◆ GIVEN PROBLEM
Extract every line that includes the string "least".

===============

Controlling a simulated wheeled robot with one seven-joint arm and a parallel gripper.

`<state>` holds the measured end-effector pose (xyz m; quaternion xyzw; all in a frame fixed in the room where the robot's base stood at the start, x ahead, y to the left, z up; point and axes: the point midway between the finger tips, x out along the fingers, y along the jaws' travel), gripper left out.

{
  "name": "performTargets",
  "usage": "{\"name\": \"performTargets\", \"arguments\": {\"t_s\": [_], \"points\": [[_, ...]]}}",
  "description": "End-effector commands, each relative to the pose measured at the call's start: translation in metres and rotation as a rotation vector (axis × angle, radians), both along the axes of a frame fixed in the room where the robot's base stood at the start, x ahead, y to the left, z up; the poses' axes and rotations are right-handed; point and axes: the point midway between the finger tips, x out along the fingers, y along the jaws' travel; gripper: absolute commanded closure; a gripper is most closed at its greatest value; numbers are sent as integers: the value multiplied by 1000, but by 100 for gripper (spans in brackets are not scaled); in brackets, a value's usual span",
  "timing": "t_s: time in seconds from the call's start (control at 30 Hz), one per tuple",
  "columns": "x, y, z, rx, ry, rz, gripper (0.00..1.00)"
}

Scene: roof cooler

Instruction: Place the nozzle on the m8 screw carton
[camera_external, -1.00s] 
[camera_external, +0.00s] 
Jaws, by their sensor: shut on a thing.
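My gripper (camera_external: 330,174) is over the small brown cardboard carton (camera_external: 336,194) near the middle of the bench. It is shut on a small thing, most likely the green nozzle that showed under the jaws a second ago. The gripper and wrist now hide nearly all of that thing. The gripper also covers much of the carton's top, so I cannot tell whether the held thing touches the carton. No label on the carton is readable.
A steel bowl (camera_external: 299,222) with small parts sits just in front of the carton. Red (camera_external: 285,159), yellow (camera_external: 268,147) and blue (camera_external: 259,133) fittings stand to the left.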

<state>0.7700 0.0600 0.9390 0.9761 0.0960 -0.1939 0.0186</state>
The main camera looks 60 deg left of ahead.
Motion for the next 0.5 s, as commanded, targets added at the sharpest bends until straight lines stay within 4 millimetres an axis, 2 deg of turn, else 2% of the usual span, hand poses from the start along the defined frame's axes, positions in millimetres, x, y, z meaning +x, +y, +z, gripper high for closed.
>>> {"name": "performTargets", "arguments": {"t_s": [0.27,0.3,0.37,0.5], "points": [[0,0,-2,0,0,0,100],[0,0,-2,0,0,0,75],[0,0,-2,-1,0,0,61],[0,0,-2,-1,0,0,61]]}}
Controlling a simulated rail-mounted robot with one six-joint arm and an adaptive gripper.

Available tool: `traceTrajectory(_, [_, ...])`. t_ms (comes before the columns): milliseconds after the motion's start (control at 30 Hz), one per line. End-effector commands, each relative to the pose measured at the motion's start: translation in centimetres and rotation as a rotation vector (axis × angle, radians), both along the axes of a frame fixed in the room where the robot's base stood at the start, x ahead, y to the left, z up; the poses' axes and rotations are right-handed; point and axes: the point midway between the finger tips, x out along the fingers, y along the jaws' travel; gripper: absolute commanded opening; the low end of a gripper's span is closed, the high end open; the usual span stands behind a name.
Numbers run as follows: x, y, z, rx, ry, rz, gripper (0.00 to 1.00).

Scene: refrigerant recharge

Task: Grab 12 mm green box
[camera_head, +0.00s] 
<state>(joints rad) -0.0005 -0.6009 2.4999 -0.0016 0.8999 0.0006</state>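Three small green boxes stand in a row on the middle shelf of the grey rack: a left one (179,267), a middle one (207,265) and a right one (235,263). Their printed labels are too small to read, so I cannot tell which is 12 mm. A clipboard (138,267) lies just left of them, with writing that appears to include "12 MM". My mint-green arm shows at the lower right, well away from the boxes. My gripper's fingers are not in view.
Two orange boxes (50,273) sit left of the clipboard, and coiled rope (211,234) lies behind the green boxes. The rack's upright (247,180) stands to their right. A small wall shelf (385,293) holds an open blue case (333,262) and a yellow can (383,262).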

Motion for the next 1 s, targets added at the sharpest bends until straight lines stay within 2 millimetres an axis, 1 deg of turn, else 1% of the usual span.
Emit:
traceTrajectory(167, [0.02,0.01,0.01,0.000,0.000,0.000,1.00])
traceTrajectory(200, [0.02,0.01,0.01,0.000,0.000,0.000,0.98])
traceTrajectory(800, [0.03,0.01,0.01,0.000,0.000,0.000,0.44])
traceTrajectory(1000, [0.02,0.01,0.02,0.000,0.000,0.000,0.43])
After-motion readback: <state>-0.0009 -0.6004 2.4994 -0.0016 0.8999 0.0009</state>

===============

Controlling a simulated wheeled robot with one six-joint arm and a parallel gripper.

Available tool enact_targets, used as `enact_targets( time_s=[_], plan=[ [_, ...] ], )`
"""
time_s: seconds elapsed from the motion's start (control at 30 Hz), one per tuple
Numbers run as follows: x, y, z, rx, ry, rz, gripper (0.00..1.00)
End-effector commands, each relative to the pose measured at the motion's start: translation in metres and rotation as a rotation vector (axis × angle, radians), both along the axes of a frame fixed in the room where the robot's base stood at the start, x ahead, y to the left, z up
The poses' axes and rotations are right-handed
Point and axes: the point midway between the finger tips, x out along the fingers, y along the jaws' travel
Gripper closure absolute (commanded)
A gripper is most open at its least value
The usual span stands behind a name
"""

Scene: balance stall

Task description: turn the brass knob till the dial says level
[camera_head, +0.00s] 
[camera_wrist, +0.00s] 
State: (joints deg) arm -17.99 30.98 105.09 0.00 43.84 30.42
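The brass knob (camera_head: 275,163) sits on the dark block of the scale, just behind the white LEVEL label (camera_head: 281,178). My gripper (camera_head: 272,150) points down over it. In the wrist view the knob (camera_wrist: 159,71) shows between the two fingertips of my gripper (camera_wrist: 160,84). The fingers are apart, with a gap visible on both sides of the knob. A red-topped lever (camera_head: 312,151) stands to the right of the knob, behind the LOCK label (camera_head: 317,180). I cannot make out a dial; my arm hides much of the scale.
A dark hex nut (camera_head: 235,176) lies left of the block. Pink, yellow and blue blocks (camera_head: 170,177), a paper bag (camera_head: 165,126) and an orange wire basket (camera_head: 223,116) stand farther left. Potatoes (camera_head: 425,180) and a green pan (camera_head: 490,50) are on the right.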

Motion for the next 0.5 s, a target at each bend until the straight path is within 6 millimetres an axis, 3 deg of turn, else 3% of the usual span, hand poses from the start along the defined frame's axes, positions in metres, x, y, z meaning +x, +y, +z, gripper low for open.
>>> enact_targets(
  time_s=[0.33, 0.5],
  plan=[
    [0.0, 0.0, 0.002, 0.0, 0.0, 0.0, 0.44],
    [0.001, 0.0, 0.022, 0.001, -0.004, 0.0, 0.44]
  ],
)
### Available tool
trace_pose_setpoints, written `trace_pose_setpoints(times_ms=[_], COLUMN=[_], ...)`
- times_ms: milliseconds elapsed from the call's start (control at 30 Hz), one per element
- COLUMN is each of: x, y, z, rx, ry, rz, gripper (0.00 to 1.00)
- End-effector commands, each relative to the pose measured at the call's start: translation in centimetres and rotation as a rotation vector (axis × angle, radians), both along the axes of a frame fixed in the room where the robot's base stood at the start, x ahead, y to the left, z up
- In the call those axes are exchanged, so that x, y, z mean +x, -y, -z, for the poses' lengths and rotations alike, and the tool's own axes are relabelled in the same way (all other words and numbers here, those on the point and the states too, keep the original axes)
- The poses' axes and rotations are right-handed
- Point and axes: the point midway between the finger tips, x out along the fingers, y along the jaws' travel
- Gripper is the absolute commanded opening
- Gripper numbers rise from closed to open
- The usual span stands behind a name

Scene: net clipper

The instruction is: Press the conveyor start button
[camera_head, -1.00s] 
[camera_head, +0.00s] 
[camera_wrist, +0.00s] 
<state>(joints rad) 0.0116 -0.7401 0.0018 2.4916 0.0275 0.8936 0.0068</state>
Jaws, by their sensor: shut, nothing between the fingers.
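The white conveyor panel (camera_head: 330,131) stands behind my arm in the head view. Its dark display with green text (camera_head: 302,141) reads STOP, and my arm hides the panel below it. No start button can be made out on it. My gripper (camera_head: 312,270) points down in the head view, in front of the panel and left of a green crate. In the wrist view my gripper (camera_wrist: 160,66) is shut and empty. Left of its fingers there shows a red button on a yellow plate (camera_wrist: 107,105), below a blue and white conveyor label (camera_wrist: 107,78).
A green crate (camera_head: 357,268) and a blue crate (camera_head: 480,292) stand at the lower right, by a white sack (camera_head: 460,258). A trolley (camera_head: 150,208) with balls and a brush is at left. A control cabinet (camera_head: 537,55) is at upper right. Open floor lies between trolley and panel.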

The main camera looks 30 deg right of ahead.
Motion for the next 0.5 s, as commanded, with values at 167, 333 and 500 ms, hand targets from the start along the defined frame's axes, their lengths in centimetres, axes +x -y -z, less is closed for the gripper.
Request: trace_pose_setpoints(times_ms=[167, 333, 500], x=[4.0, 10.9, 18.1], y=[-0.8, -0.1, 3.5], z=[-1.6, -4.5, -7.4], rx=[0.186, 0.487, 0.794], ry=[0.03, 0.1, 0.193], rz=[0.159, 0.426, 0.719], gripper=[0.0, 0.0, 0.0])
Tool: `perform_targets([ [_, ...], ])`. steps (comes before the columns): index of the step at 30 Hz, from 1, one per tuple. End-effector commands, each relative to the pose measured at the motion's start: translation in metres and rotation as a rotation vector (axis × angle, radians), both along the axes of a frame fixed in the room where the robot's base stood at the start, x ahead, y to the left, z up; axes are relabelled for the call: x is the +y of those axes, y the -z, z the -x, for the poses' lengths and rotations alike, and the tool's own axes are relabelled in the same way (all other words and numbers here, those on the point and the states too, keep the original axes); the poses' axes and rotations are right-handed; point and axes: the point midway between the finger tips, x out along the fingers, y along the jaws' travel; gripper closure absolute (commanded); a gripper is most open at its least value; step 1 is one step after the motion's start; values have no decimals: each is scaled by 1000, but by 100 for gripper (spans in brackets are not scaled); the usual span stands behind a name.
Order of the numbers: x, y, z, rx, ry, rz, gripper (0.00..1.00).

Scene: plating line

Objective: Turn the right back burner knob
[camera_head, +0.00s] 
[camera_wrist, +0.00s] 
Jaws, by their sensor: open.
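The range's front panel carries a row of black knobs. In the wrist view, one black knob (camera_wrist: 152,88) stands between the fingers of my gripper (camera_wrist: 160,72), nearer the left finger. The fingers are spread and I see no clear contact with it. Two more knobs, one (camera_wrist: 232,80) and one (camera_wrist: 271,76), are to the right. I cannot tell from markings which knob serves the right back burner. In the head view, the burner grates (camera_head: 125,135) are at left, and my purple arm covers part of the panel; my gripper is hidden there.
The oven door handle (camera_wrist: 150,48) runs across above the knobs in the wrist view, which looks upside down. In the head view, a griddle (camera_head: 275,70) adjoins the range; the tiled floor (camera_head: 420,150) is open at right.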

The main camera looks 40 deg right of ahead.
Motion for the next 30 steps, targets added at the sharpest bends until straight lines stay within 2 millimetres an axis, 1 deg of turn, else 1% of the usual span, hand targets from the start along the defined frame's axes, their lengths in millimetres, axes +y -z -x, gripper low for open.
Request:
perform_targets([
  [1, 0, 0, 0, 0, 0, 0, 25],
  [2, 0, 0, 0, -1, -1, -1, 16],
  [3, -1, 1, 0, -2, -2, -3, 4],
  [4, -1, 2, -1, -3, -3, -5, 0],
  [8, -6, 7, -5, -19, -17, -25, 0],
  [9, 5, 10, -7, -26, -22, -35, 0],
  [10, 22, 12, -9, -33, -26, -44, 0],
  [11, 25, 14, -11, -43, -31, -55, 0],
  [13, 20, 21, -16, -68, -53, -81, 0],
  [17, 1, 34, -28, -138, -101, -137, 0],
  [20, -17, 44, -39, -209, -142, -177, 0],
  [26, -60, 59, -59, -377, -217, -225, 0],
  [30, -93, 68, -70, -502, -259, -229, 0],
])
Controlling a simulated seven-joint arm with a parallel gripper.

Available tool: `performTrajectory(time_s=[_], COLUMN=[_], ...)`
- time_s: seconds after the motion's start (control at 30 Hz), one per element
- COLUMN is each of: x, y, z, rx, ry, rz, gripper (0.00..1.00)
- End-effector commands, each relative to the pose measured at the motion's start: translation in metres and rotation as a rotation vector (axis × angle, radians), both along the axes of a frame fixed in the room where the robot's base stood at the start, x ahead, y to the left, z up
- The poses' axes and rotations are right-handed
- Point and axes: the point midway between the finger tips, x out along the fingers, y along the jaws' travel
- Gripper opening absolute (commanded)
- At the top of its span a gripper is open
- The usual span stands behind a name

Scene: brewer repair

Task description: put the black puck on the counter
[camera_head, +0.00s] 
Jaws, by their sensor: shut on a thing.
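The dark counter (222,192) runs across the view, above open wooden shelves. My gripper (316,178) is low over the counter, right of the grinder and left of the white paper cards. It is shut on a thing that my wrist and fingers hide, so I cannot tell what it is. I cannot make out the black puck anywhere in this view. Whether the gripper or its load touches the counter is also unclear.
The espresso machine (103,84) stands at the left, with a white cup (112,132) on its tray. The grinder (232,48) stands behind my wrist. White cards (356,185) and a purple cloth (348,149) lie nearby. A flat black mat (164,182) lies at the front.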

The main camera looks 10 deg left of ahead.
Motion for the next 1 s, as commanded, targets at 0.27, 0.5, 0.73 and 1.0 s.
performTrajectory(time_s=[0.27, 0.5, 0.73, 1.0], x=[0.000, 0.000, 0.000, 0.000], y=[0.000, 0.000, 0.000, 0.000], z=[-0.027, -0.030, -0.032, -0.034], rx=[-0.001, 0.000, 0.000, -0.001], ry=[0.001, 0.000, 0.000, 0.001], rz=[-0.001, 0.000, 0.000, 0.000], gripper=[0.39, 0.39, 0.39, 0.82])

===============

◆ RESPONSE FOR THIS EXERCISE
A gripper is most open at its least value
Tool: `perform_targets([ [_, ...], ])`. steps (comes before the columns): index of the step at 30 Hz, from 1, one per tuple. End-effector commands, each relative to the pose measured at the motion's start: translation in metres and rotation as a rotation vector (axis × angle, radians), both along the axes of a frame fixed in the room where the robot's base stood at the start, x ahead, y to the left, z up; axes are relabelled for the call: x is the +y of those axes, y the -z, z the -x, for the poses' lengths and rotations alike, and the tool's own axes are relabelled in the same way (all other words and numbers here, those on the point and the states too, keep the original axes); the poses' axes and rotations are right-handed; point and axes: the point midway between the finger tips, x out along the fingers, y along the jaws' travel; gripper closure absolute (commanded); a gripper is most open at its least value; step 1 is one step after the motion's start; values have no decimals: each is scaled by 1000, but by 100 for gripper (spans in brackets are not scaled); the usual span stands behind a name.

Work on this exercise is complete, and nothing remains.